0804 GMT January 29, 2020
Florida Tech.'s Amitabh Nag, assistant professor of physics and space sciences, and Kenneth L. Cummins, research professor at Florida Tech and the University of Arizona wrote in a research paper: 'Negative First Stroke Leader Characteristics in Cloud to-Ground Lightning Over Land and Ocean in the American Geophysical Union's Geophysical Research Letters', phys.org reported.
The scientists analyzed lightning over parts of Florida and its coasts using data provided by the US National Lightning Detection Network.
Some previous indirect observations led scientists and others to believe that strikes over sea water tend to be more powerful, but the Nag and Cummins study represents the first time that an independent measurement has validated those beliefs.
Lightning scientists break down every cloud-to-ground strike into sub-processes to get a better understanding of the way it formed.

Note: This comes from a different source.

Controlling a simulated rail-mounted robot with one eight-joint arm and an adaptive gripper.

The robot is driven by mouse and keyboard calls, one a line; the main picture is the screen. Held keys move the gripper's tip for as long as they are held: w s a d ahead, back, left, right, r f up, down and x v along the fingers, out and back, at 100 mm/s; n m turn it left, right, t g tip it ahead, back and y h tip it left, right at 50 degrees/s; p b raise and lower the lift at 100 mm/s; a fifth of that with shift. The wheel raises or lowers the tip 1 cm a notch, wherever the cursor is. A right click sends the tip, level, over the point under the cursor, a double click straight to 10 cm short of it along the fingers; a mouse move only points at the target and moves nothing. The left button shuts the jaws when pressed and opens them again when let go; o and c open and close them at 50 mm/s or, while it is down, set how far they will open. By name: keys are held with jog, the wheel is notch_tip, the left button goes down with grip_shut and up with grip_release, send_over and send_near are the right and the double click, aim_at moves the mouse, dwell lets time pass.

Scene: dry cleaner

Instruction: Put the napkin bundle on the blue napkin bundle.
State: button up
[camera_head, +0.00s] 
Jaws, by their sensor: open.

Plenty of physics is packed into fractions of a second from when charged particles in thunderclouds form into downward channels of electricity that ‘attach’ to electrical, charge-carrying channels rising from land or water to form that familiar zigzag bolt.

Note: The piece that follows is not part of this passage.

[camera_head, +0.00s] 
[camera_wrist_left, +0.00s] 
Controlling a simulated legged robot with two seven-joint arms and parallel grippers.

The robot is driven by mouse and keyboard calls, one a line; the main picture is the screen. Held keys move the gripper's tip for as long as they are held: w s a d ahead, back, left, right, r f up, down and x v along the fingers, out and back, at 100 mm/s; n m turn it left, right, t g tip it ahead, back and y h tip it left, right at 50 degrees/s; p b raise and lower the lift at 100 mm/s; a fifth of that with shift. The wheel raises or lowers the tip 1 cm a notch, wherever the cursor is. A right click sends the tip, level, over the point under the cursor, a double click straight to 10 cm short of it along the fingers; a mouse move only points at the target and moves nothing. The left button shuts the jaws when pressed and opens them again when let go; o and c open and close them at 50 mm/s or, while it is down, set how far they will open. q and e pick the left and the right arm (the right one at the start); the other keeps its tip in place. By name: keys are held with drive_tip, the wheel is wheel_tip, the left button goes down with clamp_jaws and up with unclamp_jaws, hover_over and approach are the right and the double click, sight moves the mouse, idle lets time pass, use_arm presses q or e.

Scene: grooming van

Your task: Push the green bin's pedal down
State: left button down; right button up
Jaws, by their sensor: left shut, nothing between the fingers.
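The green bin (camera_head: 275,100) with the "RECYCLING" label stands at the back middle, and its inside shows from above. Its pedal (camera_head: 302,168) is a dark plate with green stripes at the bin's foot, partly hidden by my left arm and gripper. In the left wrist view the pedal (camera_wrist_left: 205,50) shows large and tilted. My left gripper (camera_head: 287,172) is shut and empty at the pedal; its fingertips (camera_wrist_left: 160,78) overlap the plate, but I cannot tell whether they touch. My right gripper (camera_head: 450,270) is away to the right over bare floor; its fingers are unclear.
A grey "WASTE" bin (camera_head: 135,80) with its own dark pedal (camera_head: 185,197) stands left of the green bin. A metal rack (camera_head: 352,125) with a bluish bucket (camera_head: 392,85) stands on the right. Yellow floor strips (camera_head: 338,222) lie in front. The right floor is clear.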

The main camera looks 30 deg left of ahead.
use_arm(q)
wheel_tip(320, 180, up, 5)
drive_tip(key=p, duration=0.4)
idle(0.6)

In their study, which measured peak currents of various cloud-to-ground lightning strikes over land and ocean from 2013 to 2015, Nag and Cummins calculated the duration of the ‘negative stepped leader’ — the electrical channel that moves down toward ground from a thundercloud. When this leader touches ground a surge of current, typically with a peak value of around 30 kilo amperes, flows upward to the cloud.

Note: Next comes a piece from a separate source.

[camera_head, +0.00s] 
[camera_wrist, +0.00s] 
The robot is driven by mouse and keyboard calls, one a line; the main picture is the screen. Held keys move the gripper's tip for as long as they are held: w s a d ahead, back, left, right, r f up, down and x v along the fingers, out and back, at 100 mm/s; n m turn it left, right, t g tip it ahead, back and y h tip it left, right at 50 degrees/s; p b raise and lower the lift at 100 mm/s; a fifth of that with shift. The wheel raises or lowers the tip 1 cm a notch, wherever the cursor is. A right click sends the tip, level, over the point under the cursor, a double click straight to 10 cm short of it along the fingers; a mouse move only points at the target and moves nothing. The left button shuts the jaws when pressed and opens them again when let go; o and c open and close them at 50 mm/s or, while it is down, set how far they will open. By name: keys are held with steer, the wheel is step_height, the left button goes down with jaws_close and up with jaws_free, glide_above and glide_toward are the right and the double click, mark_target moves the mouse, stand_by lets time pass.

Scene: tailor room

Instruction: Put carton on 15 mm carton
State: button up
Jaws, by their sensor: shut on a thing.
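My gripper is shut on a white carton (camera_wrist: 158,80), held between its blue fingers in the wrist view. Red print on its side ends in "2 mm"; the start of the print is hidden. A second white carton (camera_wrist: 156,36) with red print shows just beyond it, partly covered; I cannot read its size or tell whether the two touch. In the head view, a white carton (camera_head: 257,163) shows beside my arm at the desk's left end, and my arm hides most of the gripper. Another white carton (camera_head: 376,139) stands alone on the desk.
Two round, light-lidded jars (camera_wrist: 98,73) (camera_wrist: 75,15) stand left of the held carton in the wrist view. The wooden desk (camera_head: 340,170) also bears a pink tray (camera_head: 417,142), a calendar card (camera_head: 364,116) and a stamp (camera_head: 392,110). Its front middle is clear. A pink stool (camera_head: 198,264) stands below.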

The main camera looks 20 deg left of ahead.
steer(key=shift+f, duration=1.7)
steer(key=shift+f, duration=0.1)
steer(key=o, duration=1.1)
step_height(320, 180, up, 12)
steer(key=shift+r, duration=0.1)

The durations of negative stepped leaders over the ocean were significantly shorter than those over land, which indicates that they carry more charge in them. This leads to a higher following current surge from ground.
Nag and Cummins found that with strikes over water in western Florida, the median stepped-leader duration was 17 percent shorter over ocean than over land, and in eastern Florida the median durations were 21 and 39 percent shorter over two oceanic regions than over land.
Using a relationship between leader duration and lightning peak current derived in this study, the authors estimate that lightning with peak currents over 50 kilo amperes is twice as likely to occur in oceanic thunderstorms.
These findings suggest that people living on or near the ocean may be at greater risk for lightning damage if storms develop over oceans and move on-shore.
This new understanding of the nature of lightning could inform how off-shore infrastructure and vessels are to be built to minimize the risk of super-powerful lightning bolts from thunderstorms formed over the sea.